Debbie Jacob
Friday, 22 July 2011 02:13

Pan in Education Review
Pan on the move by Debbie Jacob

 

I can count myself as one of the privileged few who witnessed a historic moment in music education when musician/composer Mark Loquan launched his CD Pan in Education at Queen’s Hall last week.

This innovative CD, which is collaboration with Simeon Sandiford of Sanch Electronix Ltd, features a dual compact disc that offers beginning students the chance to learn pan and work their way up to sophisticated pan arrangements.

There’s no other CD like Loquan’s Pan in Education. The CD provides social, historical
and biographical notes, scores for individual instruments and even Internet links. Clips of the original songs are presented in MP3 files.

Notes on Caribbean Rhythms as well as a comparison between the range of instruments of the steel orchestra and those of the conventional symphony orchestra are also included. Pan in Education includes learner outcomes for each lesson. In short, this is a CD where you could see musical scores and hear them as well.

The programme allows pan students to see each note as it is playing. Students can slow down the tempo and speed it up. Students can isolate instruments and add them one by one to get a feel for arranging. Listeners can put the music into perspective; get valuable information about the steelbands playing as well as biographical information about the arrangers.

The section on Caribbean and Latin rhythms demonstrates everything from calypso and soca to samba and shango beats.

Pan in Education is clearly an ambitious, well thought-out project that demonstrates an amazing amount of hard work for a CD that benefits everyone, from beginning students to professionals who are entering the creative field of pan arrangement.
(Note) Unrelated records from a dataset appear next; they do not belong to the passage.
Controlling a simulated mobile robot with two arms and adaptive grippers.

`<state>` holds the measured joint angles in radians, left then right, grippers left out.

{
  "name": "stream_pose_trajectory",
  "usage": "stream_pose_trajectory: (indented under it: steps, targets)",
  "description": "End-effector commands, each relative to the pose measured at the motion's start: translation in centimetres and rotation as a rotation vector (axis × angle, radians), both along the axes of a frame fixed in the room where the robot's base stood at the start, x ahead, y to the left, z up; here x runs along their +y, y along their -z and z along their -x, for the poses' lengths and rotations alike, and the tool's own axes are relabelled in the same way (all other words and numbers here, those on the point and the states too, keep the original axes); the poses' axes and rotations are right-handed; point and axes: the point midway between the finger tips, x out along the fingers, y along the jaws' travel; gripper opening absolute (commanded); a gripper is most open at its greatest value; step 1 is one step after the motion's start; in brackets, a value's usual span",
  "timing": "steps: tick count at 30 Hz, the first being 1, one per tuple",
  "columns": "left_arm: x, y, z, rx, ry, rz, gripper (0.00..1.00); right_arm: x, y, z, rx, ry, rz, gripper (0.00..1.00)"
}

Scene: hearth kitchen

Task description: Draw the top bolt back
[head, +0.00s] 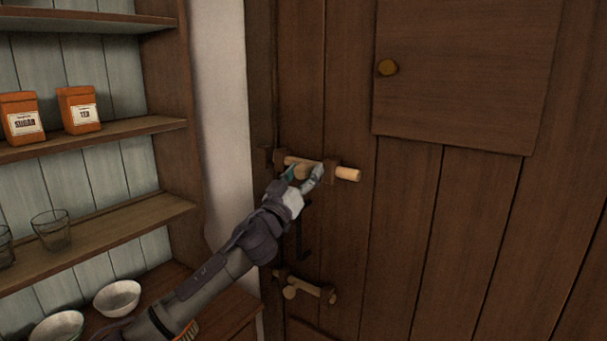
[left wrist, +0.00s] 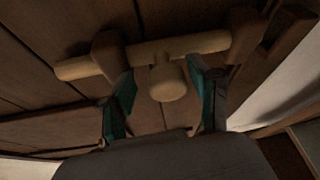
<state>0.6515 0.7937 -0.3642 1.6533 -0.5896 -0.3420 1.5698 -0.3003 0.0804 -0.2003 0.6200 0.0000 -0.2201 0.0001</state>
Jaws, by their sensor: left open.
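The top bolt (head: 348,174) is a pale wooden rod lying across the dark plank door, held in wooden brackets. Its right end sticks out past the right bracket (head: 331,171). Its left end shows at the left bracket (head: 279,159), and I see no rod between that bracket and the keeper (head: 265,159). In the left wrist view the rod (left wrist: 77,68) carries a round knob (left wrist: 168,83). My left gripper (head: 304,174) is open, with its teal-padded fingers on either side of the knob; it also shows in the left wrist view (left wrist: 164,90). Contact is unclear. My right gripper is out of view.
A lower bolt (head: 314,289) sits below on the same door (head: 400,230). A small hatch (head: 470,80) with a brass knob is at upper right. Shelves at left hold orange tins (head: 79,110), glasses (head: 52,231) and bowls (head: 117,298), close to my left arm.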

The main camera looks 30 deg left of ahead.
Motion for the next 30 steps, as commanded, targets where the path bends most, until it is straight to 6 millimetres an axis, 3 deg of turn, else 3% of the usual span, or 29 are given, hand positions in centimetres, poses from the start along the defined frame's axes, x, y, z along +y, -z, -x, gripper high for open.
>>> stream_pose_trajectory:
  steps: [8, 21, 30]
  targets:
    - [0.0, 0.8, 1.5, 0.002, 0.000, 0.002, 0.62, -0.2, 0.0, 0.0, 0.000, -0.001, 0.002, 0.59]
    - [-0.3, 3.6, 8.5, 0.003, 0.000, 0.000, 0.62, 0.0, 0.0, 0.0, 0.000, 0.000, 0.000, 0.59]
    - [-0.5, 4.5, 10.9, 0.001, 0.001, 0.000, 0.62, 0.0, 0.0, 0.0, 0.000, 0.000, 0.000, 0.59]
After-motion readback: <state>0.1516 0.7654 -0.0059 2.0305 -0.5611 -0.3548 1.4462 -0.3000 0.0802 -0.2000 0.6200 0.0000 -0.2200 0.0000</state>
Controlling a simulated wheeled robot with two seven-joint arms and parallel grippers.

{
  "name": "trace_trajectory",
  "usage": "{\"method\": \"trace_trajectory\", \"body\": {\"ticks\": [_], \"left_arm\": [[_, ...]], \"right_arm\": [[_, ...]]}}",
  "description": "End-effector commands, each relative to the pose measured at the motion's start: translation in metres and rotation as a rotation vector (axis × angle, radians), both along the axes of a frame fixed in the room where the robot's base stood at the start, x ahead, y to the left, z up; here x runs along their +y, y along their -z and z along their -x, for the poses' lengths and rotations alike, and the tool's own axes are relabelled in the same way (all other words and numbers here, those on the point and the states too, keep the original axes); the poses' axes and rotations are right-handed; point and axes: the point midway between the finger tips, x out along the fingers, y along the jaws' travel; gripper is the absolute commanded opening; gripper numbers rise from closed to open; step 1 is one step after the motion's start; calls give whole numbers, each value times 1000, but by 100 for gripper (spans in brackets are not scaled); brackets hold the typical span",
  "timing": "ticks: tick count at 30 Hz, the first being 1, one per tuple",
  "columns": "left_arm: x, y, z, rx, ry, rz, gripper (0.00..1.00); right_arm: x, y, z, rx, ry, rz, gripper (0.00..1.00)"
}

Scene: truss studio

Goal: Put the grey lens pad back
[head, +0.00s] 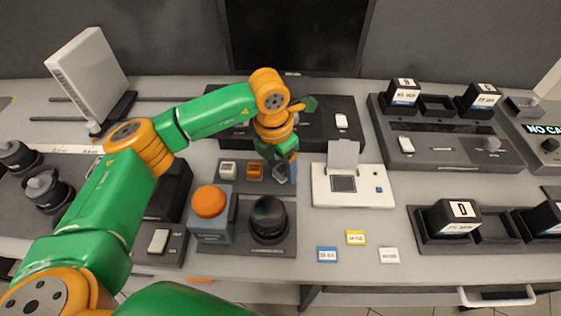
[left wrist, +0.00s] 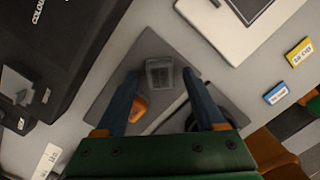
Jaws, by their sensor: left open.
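The grey lens pad (head: 281,173) is a small grey block on the dark mat, at the right end of a short row of pads; it also shows in the left wrist view (left wrist: 160,73). My left gripper (head: 287,168) points down over it and partly hides it in the head view. In the left wrist view the two fingers of my left gripper (left wrist: 159,80) are apart, with the pad at the gap between their tips. I cannot tell whether they touch it. My right gripper is in neither view.
An orange pad (head: 254,171) and a pale pad (head: 227,169) sit left of the grey one. An orange-topped block (head: 209,203) and a dark round lens (head: 269,219) stand in front. A white device (head: 352,192) lies right. Coloured cards (head: 355,237) lie on the table.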

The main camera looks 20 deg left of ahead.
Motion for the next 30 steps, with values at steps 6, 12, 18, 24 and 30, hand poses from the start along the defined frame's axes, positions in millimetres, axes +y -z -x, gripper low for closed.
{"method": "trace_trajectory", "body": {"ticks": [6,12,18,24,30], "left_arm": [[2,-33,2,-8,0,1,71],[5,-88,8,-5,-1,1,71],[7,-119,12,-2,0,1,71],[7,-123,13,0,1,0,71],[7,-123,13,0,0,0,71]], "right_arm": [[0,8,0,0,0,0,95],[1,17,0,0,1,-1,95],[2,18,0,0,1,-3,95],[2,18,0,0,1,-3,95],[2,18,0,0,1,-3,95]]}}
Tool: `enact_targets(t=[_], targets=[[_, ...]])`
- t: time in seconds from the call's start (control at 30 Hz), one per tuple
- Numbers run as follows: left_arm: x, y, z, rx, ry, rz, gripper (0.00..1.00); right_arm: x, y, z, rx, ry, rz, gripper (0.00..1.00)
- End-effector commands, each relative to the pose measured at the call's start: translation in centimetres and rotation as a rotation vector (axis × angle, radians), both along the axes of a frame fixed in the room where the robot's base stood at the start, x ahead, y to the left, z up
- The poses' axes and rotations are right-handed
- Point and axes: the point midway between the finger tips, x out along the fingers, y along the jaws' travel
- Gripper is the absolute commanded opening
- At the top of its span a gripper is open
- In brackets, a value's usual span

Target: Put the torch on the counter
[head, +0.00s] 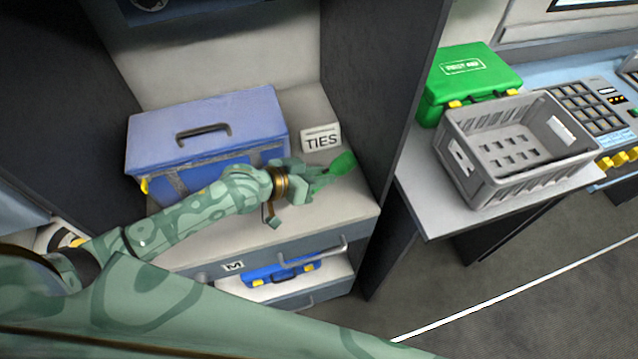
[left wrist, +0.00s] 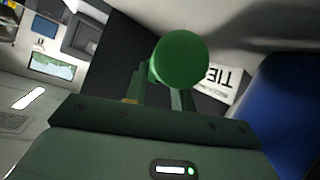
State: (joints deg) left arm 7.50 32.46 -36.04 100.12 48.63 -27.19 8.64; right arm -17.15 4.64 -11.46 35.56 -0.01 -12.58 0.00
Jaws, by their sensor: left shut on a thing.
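My left gripper (head: 312,181) reaches over the shelf surface in the cabinet. It is shut on a green torch (head: 342,164), whose rounded end points right, away from the arm. In the left wrist view the torch (left wrist: 180,60) shows as a round green end between the fingers (left wrist: 160,92). I cannot tell whether the torch touches the surface below. The grey counter (head: 448,208) stands to the right, beyond the cabinet's dark side wall. My right gripper is not in view.
A blue toolbox (head: 205,135) and a TIES sign (head: 320,138) stand near the gripper. The cabinet's side wall (head: 372,90) separates the shelf from the counter. A grey crate (head: 520,145) and a green first aid case (head: 470,80) occupy much of the counter. A drawer (head: 300,275) below holds a blue case.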

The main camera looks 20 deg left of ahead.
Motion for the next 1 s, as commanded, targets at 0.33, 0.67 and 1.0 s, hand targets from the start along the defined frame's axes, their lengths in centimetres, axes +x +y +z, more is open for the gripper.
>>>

Realising that most of our pan music is being lost because it is not scored, Loquan sets out to teach a generation of musicians from Trinidad and Tobago the valuable skill of reading and writing music.

“Imagine the implications of having all this music that just disappears after Carnival every year recorded and documented by musicians,” Loquan said at his launch.

Loquan believes that students at primary and secondary levels will benefit from using his CD as an educational tool. What he has created is a CD that can cross the curriculum and link subjects such as social studies, drama and English. It can even be used to teach reading and writing form since Loquan has included the lyrics for each one of the songs.

 

Outside of the classroom, Pan in Education becomes a valuable method of

exporting our music. Students and musicians abroad can learn a tremendous amount of history and music from this
CD.

This integrated foundation for an evolving music industry is vitally important if pan is going to move to another stage in its development. Music educator Sat Sharma and musicologist Dr Pat Bishop wholeheartedly agreed with Loquan’s vision.

Loquan is the first to admit that his double CD was a long, sometimes arduous effort that took about four years to complete. Because it is a pioneering project, Loquan had to convince steelbands of the value of the project. When it comes to teaching music, steelbands are notorious for rote learning.

“Just think what would happen if everyone learned to read music,” said Loquan.

This certainly would be a liberating experience for local musicians. Loquan said that when he was working in Finland, he used to travel to Sweden to play with a steelband. There, he couldn’t help but notice that they were reading musical scores. Even before he returned to Trinidad, he had a dream to create circumstances where we would get to that point as a nation.

It is the collaborative effort that helps to make this project extraordinarily professional. Kareem Brown transcribed many of the musical arrangements used in the CD. He also helped to build interactive links on the second CD.

Sharma, who also lectures at the University of the West Indies’ Centre for Creative and Festival Arts, proofread and edited the scores used in the CD. He also categorised arrangements according to level of difficulty and proposed a comparison between the ranges of instruments of the classical symphony orchestra and the steelband. He created learner outcomes and suggests links to other subjects.

Executive producer Sandiford engineered 12 of the 13 recordings, gave the projects its name and wrote many of the technical articles presented as digital files on the second CD. Sandiford has dedicated many years to pan recordings and they have always been professional.

Loquan says we have to look to the future and keeping up with the music industry in a technology-based computer age. “When I look far into the future I think of the world out there remembering us for the music we produced and preserved—not just that we were the place where the steelband was born.”

Indeed, if pan is going to be more than a novelty it will have to have a body of music that it can leave as a written legacy. It’s about time that someone is making the effort.

Trinidad Guardian, Monday October 17 2005, page 24.